DATASET RECORDS ->

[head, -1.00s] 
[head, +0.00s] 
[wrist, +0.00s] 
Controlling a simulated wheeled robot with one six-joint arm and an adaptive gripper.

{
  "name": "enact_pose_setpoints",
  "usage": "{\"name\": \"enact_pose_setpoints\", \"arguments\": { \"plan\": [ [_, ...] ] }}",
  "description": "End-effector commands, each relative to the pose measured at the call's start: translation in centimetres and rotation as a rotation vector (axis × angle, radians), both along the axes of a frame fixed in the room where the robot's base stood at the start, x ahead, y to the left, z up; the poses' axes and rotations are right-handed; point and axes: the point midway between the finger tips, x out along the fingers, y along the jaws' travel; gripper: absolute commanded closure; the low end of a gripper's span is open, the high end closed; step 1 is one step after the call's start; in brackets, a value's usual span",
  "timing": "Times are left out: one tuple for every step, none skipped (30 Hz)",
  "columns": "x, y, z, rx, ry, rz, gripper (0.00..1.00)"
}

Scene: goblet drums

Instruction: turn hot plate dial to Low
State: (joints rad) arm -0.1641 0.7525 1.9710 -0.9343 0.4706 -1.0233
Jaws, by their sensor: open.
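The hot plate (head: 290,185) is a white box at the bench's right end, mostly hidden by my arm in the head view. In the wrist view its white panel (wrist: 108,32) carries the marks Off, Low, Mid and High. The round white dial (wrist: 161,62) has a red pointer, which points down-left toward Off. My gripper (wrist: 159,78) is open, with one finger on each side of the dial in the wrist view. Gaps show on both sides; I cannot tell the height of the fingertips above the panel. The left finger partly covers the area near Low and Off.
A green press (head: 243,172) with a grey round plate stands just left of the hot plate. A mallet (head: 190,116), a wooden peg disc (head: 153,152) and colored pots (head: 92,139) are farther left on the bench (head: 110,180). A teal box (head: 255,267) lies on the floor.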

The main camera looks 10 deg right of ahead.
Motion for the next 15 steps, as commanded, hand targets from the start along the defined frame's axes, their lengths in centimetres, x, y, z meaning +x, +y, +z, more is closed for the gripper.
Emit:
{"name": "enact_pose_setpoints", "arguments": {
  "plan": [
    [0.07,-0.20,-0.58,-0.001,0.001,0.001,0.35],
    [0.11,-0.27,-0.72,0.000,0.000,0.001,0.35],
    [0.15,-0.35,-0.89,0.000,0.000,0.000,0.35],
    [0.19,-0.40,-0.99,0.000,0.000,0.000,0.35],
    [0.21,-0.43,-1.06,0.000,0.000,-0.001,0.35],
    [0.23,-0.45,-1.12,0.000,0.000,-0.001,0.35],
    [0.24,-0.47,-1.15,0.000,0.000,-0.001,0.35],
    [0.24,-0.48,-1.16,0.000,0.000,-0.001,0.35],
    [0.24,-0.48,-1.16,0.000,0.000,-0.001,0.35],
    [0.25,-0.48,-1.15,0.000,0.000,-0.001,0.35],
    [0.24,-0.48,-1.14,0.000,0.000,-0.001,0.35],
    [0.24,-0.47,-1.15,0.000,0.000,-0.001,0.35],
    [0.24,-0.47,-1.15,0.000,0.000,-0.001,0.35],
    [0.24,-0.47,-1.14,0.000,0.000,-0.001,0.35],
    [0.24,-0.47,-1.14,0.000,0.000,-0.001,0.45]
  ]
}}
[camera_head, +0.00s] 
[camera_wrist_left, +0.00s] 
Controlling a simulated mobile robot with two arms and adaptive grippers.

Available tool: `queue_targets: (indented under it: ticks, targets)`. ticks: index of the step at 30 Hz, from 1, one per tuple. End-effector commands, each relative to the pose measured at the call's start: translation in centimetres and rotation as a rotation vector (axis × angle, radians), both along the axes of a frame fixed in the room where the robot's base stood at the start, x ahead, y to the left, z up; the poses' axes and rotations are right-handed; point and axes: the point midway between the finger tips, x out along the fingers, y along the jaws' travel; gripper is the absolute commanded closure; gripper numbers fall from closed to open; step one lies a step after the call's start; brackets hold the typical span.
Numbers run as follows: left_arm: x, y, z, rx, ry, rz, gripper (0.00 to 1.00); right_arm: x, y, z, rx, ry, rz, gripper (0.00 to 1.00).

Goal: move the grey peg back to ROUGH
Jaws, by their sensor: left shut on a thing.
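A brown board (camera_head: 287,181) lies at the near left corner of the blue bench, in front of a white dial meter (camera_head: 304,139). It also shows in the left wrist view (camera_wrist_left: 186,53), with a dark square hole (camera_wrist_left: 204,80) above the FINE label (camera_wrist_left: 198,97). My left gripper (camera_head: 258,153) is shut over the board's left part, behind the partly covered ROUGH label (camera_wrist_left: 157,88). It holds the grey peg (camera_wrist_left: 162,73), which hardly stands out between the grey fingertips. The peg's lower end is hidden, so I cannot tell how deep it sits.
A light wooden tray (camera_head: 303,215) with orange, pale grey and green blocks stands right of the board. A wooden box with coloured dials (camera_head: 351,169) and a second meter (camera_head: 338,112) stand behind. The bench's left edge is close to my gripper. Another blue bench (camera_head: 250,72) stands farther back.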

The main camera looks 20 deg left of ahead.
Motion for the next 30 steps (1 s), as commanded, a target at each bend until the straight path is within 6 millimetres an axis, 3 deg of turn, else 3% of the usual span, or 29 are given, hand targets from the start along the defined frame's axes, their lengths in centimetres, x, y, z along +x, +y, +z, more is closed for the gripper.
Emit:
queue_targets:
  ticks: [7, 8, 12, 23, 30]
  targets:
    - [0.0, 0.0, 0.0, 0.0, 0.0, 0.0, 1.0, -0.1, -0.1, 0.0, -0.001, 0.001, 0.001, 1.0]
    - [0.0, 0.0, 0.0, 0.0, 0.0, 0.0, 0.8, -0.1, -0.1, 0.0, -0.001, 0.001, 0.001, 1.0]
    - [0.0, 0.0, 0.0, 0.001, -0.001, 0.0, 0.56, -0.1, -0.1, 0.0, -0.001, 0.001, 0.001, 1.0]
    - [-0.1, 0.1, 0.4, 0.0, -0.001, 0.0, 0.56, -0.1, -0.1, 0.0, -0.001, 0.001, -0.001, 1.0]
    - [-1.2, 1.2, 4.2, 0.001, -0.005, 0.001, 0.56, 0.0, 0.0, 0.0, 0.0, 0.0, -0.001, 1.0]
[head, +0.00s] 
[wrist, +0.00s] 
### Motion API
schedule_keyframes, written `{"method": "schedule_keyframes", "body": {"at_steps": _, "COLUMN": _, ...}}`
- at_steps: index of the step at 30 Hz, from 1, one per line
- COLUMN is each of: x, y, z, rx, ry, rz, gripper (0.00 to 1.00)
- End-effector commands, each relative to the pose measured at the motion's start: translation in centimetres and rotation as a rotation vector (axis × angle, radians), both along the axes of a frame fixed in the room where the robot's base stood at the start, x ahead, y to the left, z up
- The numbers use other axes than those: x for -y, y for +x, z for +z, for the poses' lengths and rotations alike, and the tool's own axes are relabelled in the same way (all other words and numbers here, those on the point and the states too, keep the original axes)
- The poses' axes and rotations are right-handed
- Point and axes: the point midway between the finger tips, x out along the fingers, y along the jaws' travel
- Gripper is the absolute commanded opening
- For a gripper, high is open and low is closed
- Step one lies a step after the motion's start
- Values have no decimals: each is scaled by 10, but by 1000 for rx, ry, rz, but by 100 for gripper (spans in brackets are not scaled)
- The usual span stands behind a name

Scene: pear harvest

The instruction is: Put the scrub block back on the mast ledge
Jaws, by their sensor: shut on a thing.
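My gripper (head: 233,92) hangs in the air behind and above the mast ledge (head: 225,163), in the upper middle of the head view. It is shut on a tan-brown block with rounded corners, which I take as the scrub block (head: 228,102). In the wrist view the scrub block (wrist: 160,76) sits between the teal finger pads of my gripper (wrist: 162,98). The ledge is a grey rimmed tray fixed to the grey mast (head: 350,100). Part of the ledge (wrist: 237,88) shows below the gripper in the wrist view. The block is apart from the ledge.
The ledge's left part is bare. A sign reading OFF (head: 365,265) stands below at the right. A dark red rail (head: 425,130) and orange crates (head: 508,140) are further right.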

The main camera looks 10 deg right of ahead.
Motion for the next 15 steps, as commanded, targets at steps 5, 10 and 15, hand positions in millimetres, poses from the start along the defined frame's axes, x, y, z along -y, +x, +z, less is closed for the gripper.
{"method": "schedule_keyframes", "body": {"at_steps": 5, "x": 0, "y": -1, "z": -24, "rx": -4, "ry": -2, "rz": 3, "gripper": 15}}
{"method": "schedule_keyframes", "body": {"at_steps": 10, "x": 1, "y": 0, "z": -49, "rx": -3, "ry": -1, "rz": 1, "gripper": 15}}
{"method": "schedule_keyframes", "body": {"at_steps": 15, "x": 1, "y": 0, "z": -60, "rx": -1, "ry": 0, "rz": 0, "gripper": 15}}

WORK TO COMPLETE -> Filter the entries down to the lines containing "turn". Copy each of those lines.

FINAL RESULT ->
Instruction: turn hot plate dial to Low
Motion for the next 30 steps (1 s), as commanded, a target at each bend until the straight path is within 6 millimetres an axis, 3 deg of turn, else 3% of the usual span, or 29 are given, hand targets from the start along the defined frame's axes, their lengths in centimetres, x, y, z along +x, +y, +z, more is closed for the gripper.

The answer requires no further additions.